Data provided |
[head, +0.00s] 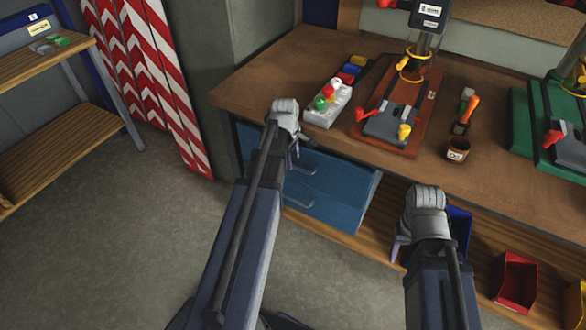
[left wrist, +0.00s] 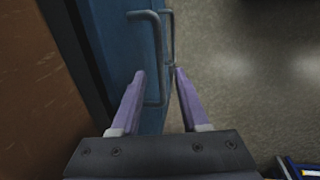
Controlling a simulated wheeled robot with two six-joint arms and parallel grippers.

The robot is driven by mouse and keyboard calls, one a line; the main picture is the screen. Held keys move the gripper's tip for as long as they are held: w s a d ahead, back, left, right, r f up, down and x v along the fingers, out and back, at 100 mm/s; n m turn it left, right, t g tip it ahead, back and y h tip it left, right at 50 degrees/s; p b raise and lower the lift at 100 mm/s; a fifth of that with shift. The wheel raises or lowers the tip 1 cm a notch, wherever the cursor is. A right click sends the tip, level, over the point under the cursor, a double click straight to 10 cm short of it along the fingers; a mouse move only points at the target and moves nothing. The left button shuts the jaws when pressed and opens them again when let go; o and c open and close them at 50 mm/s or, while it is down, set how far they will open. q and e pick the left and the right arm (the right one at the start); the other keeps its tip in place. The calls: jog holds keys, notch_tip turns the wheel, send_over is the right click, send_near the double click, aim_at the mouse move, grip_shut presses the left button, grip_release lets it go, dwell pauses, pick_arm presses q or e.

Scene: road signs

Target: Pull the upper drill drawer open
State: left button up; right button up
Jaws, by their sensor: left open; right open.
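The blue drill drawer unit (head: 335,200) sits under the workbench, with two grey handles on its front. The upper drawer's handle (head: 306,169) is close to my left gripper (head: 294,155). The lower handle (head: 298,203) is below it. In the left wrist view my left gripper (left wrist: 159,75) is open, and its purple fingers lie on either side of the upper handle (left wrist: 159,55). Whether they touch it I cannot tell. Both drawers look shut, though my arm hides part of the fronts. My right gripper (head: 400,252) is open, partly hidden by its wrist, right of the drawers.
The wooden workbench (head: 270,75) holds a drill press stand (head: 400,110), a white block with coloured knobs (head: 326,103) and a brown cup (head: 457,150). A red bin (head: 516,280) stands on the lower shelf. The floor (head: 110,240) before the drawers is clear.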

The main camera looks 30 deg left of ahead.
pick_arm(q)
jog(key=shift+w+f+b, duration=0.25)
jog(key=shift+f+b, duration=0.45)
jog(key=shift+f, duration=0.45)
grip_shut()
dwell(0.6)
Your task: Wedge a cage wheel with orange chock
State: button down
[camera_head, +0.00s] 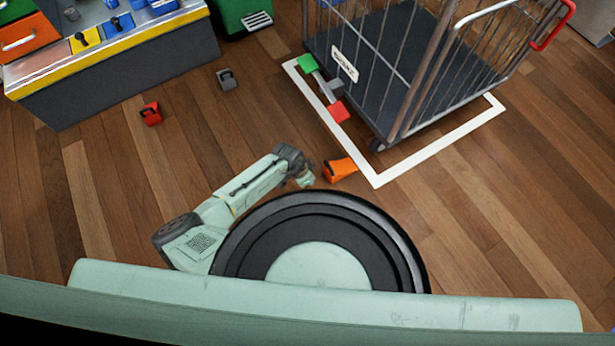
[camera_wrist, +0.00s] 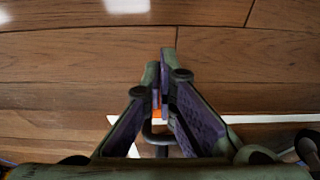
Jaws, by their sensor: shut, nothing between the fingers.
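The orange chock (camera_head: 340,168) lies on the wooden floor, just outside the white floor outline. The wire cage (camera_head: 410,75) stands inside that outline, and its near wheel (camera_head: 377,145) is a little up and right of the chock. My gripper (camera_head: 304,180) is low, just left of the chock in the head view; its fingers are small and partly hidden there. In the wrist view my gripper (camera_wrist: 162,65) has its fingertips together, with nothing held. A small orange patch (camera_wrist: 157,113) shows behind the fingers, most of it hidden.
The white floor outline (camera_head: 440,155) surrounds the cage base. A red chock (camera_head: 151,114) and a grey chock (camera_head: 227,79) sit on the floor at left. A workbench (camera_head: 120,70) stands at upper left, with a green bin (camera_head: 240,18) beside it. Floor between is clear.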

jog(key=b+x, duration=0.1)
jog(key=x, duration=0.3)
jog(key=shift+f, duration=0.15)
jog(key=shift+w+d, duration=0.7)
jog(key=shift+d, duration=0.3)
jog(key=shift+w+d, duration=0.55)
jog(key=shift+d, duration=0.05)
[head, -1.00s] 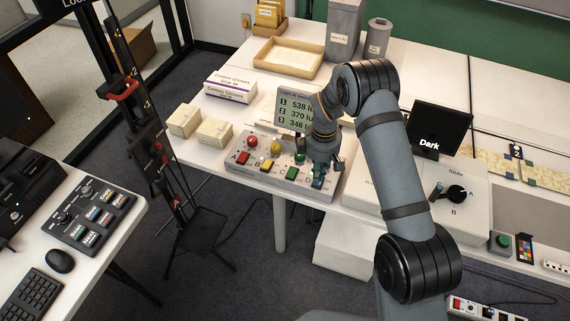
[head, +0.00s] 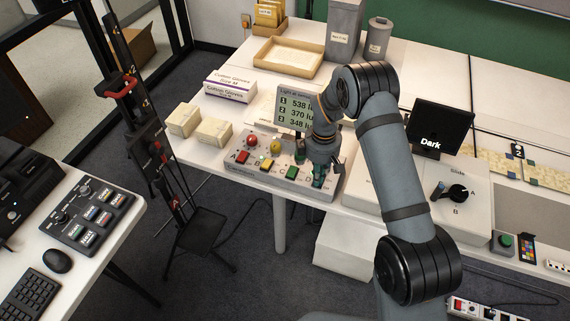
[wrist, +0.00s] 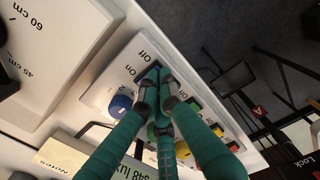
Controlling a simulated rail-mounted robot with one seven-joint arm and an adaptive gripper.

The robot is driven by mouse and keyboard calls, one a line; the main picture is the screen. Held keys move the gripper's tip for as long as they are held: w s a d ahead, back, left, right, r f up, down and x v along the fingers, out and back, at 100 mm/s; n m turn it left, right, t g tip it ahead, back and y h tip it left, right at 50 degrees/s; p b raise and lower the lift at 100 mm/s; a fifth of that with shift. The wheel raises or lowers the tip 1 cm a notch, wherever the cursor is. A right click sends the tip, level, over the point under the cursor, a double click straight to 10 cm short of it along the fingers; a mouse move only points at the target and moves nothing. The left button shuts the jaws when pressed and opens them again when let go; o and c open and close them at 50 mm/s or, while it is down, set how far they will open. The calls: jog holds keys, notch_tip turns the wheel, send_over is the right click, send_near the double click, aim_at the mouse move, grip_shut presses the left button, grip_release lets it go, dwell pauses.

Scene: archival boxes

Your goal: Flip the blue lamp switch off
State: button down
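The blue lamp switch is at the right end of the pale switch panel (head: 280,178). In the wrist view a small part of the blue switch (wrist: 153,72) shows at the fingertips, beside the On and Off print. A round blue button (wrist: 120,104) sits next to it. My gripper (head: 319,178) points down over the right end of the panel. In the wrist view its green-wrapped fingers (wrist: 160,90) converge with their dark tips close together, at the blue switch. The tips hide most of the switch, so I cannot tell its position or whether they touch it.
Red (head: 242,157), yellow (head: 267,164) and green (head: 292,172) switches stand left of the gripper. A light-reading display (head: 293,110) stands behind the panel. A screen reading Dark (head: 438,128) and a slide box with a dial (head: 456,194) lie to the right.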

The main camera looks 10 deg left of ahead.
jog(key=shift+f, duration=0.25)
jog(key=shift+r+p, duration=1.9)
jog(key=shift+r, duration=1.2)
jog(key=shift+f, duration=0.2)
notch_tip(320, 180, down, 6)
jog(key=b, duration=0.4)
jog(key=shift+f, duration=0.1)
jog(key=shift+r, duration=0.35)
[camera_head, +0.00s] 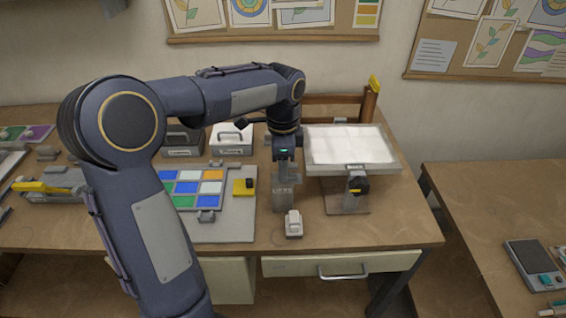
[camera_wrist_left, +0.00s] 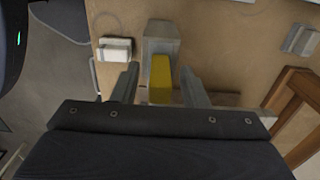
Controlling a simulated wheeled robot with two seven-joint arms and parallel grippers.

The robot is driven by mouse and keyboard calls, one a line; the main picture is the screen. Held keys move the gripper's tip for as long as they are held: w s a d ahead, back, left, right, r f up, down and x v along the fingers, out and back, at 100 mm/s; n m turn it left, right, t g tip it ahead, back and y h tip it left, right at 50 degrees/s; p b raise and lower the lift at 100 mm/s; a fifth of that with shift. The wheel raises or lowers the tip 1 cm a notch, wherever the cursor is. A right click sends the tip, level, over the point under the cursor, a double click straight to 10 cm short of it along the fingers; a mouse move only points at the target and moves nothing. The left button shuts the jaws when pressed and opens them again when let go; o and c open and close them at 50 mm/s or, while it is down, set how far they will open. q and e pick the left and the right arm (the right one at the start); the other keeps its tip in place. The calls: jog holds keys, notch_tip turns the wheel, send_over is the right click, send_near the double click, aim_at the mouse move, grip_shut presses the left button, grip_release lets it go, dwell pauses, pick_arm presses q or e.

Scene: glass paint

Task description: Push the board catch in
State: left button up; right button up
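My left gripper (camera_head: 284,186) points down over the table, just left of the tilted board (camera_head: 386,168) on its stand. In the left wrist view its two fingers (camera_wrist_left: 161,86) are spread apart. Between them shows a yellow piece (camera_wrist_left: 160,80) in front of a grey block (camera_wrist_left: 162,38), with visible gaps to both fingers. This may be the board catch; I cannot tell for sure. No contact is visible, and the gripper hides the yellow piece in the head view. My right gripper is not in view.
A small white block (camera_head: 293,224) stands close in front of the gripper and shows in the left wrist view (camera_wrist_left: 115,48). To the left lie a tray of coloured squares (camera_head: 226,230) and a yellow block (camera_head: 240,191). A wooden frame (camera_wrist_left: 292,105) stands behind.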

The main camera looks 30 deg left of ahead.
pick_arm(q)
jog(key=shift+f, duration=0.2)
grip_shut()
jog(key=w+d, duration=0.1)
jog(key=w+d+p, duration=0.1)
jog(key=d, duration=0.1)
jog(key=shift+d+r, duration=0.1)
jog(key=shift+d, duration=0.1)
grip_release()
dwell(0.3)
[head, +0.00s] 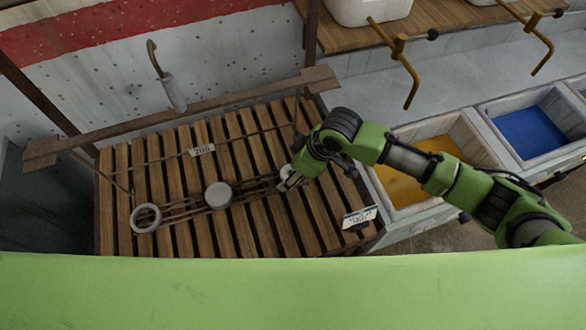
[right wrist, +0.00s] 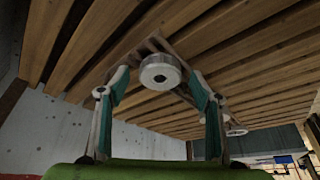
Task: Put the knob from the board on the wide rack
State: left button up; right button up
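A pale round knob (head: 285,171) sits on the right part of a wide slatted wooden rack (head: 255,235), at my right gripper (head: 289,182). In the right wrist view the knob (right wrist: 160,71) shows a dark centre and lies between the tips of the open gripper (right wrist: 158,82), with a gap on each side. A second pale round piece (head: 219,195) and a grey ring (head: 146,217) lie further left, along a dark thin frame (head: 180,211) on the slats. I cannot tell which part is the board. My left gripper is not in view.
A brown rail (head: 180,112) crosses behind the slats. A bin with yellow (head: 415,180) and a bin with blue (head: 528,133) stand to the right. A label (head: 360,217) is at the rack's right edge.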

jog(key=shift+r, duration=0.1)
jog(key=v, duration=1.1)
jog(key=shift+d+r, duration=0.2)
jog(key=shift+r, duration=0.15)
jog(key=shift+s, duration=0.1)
---
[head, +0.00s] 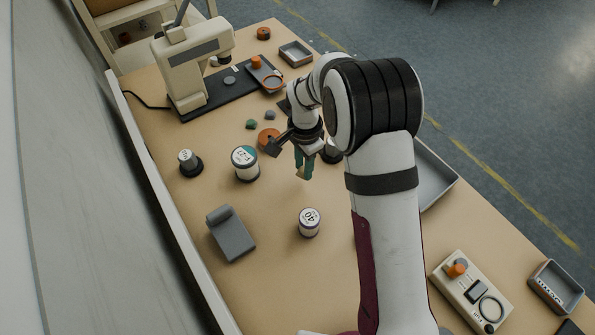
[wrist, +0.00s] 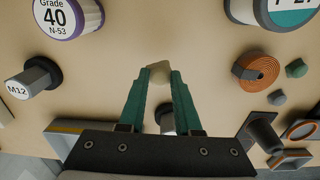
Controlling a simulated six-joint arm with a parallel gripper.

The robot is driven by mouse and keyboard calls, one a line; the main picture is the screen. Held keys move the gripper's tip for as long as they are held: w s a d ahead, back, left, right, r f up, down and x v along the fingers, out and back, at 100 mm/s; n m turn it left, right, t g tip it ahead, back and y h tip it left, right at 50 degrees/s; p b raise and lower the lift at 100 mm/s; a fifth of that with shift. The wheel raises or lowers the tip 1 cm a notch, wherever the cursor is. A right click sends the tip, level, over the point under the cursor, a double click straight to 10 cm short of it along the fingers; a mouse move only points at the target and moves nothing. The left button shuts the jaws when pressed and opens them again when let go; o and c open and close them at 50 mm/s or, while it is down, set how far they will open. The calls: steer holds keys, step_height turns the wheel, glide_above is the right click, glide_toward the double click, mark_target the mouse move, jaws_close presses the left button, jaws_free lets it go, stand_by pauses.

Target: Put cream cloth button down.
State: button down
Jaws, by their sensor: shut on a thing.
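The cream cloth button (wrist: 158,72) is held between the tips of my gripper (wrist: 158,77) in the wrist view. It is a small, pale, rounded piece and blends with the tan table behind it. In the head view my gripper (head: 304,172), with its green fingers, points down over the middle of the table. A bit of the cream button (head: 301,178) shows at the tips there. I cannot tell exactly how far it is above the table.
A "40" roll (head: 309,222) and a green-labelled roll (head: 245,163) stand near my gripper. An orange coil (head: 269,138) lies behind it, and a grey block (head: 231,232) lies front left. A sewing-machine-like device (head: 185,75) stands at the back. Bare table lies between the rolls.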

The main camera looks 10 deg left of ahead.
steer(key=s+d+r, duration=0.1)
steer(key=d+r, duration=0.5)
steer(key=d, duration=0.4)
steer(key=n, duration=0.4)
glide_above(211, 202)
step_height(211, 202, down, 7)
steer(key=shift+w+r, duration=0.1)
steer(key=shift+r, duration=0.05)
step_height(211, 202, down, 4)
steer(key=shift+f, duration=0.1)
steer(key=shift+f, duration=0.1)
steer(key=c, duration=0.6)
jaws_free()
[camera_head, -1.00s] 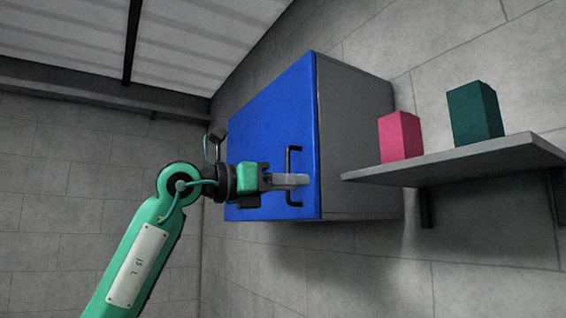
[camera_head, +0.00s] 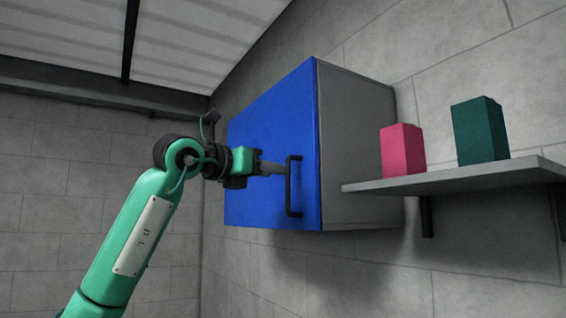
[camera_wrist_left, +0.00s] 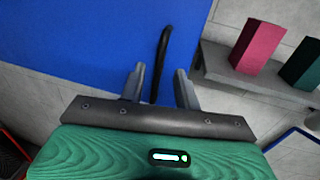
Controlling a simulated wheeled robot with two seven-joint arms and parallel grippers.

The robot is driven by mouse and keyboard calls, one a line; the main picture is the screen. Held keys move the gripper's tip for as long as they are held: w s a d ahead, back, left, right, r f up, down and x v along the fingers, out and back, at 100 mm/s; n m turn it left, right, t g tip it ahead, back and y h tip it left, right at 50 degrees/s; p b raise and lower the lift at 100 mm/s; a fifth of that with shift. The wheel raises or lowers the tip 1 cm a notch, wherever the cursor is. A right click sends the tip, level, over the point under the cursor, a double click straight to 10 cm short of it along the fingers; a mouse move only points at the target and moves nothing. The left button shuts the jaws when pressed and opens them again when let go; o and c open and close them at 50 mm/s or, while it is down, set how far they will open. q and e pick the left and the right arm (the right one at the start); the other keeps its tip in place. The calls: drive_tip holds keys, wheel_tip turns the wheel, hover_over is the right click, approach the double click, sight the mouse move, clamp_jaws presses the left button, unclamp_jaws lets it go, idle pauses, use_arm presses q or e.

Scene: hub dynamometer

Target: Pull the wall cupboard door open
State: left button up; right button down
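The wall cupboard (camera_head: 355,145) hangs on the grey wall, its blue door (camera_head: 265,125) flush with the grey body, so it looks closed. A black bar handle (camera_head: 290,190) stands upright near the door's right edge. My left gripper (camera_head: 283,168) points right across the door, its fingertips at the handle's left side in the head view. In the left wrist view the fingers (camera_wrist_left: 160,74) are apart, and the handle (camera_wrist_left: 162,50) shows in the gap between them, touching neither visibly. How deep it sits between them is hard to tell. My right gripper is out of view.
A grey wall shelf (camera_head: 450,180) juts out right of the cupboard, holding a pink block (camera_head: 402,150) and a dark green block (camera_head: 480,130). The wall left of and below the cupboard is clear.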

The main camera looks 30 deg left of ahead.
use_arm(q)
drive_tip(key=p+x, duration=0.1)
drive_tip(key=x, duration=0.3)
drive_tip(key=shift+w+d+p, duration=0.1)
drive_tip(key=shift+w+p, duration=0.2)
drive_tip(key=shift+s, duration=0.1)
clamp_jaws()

What is needed | Copy out every line of the data that includes the word "Scene".

Full answer |
Scene: road signs
Scene: archival boxes
Scene: glass paint
Scene: hub dynamometer

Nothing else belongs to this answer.